Ciò che poteva contare una volta, nella gestione delle politiche familiari, semplicemente non conta più.

Questi uomini affrontano spese legali che sono superiori alle loro possibilità, devono mangiare e far mangiare una famiglia che non è più la loro. Devono pagare un mutuo, un affitto, una o due scuole, le ripetizioni, il calcio, il rugby, la danza, la piscina. Per non parlare degli extra: se il figlio o i figli in questione sono adolescenti c’è il motorino, il campo scuola, lo smartphone, internet illimitato, la pizza il sabato, la scampagnata la domenica.

Ovviamente le madri lavorano, certo. Lavorano per le scarpe, per la corrente, per i vestiti, per la benzina per accompagnarli ai loro centinaia di appuntamenti (perché in città i bambini devono fare sport, non vanno più a giocare al parco e quando ci vanno si annoiano a morte).

Io credo che i padri soffrano due volte. Non perdono solo la casa (l’uomo si adatta ai mutamenti del nido in maniera più lenta e dolorosa delle donne), perdono la donna che hanno amato (che anche se non amano più rimane la madre dei loro figli) e perdono la gioia di veder crescere giorno dopo giorno. Quando tornano a casa non hanno rumori molesti, non pestano lego appuntiti e non devono litigare per vedere un tg. Pensate che tristezza. Ma per fortuna esiste il divorzio, pilastro imprescindibile per qualsiasi società evoluta e in cui io credo fermamente.

Ma se vent’anni fa un uomo riusciva a mantenere due famiglie e distinte e a riuscire a sopportare anche il disagio psicologico dell’allontanamento, oggi questi uomini non hanno nessuno a cui rivolgersi.

Non sono tutelati, non sono ascoltati, non hanno sussidi, non possono fare appello a nessuna istituzione. Se ne devono andare di casa e basta e poi come faranno, certo non è un problema delle donne, che peccano di superbia e di una straordinaria forma silente di vendetta. Soprattutto nel caso in cui la donna, la mamma, sa di essere nel giusto.
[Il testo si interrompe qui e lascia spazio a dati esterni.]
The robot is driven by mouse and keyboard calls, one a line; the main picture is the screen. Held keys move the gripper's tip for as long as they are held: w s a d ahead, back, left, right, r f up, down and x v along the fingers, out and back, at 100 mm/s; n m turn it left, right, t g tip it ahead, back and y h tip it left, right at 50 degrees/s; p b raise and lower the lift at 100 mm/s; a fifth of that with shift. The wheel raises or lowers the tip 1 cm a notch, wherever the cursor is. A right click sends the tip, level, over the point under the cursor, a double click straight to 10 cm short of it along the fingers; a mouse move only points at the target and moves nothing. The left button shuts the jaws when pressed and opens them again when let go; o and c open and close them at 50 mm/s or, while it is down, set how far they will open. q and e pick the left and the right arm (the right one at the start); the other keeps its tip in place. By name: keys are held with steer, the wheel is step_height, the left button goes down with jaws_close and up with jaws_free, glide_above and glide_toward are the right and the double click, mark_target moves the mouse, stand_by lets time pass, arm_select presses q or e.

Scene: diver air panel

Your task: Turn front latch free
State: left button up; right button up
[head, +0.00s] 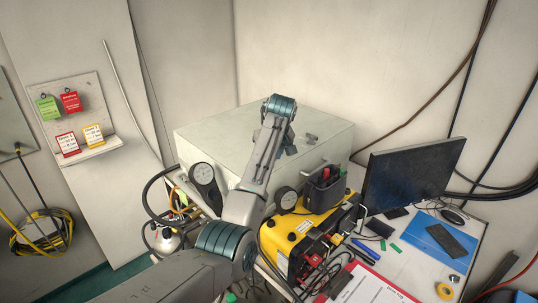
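A pale grey box-shaped cabinet (205,137) stands against the back wall. My left arm comes in from the lower left, rises across the cabinet's front and bends over its top. My left gripper (301,143) is small and dark near the cabinet's top front edge, partly hidden by my wrist. I cannot tell whether it is open or shut, or whether it touches the cabinet. I cannot clearly make out the front latch; my arm covers much of the cabinet's front. My right gripper is not in view.
Round gauges (203,174) (286,198) flank my arm. A yellow unit (290,232) with cables and a dark tool holder (325,188) stand close on the right. Farther right are a monitor (413,174), blue mat (425,240) and clipboard (368,286). A tag board (75,110) hangs left.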

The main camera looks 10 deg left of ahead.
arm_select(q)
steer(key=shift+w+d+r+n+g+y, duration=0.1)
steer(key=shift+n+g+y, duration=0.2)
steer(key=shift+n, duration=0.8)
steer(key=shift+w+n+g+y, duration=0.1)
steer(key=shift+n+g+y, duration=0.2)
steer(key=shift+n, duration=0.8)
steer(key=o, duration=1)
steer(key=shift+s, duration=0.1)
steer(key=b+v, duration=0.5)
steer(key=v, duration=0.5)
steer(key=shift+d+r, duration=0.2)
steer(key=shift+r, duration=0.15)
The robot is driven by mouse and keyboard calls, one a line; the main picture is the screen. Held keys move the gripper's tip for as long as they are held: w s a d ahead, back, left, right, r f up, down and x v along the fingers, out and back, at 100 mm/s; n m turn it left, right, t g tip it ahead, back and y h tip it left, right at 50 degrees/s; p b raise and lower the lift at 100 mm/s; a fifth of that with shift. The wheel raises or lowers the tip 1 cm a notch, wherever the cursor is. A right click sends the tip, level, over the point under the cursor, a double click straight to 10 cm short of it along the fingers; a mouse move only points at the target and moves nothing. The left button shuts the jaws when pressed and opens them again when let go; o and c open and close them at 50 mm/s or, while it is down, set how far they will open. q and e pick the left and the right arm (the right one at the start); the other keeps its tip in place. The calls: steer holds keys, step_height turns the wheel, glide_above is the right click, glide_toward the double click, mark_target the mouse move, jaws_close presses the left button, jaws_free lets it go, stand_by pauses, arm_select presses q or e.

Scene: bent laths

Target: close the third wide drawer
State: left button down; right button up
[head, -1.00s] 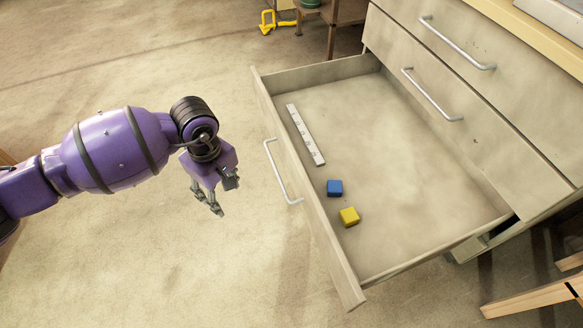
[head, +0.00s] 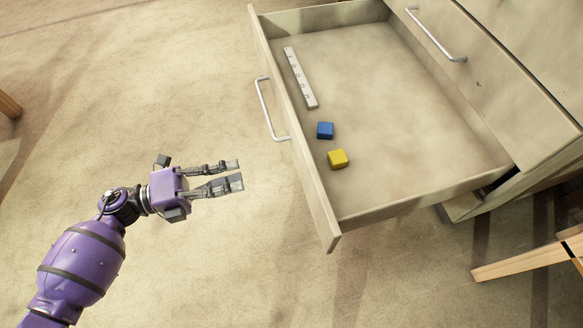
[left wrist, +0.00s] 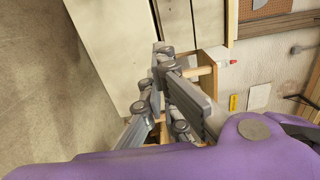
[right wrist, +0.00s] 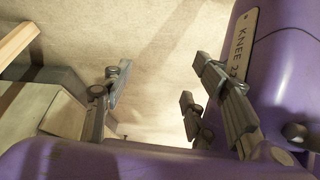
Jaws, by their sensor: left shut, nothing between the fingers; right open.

Allora l’accanimento è decisivo, le scadenze diventano puntualissime.

Ma il papà di Fabrizio, che non ce la fa neanche ad andare a conoscere la ragazza che va a prendere i suoi figli a scuola tutti i giorni, è solo un esempio della stanchezza interiore che provano questi uomini quando si trovano a dover affrontare queste separazione.

La risposta che possiamo dare a questi bambini qual è?

Mamma e papà hanno fatto bene a separarsi, se il clima in casa era irrespirabile e se non si amano più e tu devi avere pazienza se papà quando ti viene a prendere non ce la fa a giocare con te. Lavora tanto, troppo è sfinito.

Fabrizio potrebbe dire: ma non potrebbe tornare tutto come prima? Voglio dire: se il cambiamento così radicale deve, necessariamente, toccare questi bambini e già da piccoli si devono adattare ad uno stile di vita diverso e traumatico, non c’è proprio il verso di fare in modo che questo colpo venga attutito?

Come fai a proteggere i bambini?

Secondo me proteggendo i loro genitori.